▶ [THE EXERCISE]: In the records below, count every line containing "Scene". Reply with the number only.

* Begin MATERIAL FOR THIS EXERCISE *

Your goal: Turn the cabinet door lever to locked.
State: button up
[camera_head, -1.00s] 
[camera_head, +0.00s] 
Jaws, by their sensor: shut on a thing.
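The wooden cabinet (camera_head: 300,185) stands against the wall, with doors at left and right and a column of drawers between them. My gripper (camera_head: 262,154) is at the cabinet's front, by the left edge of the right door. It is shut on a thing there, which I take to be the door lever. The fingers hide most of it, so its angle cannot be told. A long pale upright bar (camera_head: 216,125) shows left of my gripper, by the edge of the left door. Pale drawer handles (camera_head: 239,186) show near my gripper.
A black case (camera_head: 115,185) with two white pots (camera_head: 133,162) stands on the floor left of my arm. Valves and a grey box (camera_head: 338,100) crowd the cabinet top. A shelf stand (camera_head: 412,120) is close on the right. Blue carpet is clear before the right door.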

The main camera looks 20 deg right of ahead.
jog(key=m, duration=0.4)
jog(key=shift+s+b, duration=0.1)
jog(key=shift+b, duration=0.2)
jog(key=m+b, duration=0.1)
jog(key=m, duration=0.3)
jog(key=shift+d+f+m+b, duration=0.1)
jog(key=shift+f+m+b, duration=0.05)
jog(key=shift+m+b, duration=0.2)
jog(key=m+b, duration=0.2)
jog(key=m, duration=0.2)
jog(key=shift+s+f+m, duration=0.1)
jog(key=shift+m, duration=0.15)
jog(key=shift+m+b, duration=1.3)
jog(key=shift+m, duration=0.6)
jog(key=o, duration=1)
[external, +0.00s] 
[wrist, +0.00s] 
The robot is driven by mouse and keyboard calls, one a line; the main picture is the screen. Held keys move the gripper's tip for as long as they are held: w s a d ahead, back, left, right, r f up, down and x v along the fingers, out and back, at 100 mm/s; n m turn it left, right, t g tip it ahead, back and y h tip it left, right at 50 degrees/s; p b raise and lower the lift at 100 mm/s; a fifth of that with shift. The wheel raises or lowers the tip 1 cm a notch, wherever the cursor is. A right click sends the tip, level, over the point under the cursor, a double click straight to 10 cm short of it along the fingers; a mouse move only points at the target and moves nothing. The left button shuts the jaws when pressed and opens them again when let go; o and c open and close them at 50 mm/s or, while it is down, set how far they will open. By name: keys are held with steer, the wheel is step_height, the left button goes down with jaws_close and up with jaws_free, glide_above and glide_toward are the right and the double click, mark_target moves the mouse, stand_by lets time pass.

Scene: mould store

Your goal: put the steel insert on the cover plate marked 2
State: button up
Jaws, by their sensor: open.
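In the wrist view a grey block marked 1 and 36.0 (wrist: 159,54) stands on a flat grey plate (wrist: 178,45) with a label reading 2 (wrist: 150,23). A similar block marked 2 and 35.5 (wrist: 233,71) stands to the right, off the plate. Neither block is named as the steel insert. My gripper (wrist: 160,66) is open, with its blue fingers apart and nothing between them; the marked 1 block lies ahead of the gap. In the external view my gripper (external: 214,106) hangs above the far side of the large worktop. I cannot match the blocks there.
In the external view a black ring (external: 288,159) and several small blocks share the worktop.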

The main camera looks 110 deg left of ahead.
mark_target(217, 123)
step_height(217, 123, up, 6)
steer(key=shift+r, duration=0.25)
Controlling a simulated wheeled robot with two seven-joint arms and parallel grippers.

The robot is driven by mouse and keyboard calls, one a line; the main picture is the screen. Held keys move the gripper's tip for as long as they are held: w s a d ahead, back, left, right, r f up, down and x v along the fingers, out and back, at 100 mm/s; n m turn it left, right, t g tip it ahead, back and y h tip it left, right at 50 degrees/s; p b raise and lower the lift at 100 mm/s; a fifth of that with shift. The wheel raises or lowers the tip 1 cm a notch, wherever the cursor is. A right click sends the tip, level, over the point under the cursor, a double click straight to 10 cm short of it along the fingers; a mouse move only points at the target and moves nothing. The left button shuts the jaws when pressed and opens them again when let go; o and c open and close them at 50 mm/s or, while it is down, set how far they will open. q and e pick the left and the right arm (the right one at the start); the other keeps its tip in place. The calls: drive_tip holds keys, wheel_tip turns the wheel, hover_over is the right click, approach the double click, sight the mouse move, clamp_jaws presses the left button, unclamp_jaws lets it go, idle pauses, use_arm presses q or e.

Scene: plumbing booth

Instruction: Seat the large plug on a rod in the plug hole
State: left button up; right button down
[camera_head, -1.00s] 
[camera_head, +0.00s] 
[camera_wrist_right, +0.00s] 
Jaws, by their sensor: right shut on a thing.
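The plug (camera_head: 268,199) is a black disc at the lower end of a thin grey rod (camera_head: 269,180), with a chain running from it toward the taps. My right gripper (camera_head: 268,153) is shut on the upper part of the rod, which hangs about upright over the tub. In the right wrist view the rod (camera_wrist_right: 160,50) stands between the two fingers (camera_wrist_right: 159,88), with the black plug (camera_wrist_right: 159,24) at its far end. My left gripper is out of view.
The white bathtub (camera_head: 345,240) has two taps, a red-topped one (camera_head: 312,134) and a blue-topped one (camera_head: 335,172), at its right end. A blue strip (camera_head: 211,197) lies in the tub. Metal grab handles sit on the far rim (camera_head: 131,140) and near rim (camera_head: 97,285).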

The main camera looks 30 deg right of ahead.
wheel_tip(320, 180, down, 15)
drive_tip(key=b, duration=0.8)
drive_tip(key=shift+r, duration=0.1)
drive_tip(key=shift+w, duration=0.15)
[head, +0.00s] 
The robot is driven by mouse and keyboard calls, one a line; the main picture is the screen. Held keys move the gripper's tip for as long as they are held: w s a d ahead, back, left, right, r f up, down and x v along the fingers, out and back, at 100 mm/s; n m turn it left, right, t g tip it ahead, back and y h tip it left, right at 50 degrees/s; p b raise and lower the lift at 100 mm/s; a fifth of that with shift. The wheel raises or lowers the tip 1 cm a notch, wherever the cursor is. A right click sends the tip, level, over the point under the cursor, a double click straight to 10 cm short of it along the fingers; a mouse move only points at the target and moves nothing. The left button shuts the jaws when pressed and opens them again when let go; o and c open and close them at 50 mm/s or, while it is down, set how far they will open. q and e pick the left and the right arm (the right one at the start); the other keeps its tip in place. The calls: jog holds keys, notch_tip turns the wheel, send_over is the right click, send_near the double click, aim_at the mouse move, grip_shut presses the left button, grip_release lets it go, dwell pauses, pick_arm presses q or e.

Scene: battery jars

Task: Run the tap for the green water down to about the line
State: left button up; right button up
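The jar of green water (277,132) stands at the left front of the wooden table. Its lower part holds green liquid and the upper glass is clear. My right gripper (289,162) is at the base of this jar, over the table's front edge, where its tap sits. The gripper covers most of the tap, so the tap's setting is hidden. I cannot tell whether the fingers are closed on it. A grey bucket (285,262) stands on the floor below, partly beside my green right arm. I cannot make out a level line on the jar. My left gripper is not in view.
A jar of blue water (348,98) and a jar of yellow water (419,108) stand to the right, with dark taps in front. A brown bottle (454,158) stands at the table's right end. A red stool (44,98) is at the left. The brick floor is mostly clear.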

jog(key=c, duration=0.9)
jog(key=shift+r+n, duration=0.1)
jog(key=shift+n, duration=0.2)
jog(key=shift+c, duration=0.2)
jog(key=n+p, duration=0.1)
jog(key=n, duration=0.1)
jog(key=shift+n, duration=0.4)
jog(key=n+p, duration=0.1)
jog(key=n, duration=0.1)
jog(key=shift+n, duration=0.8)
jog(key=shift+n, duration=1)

* End MATERIAL FOR THIS EXERCISE *

▶ [FINISHED EXERCISE]: 3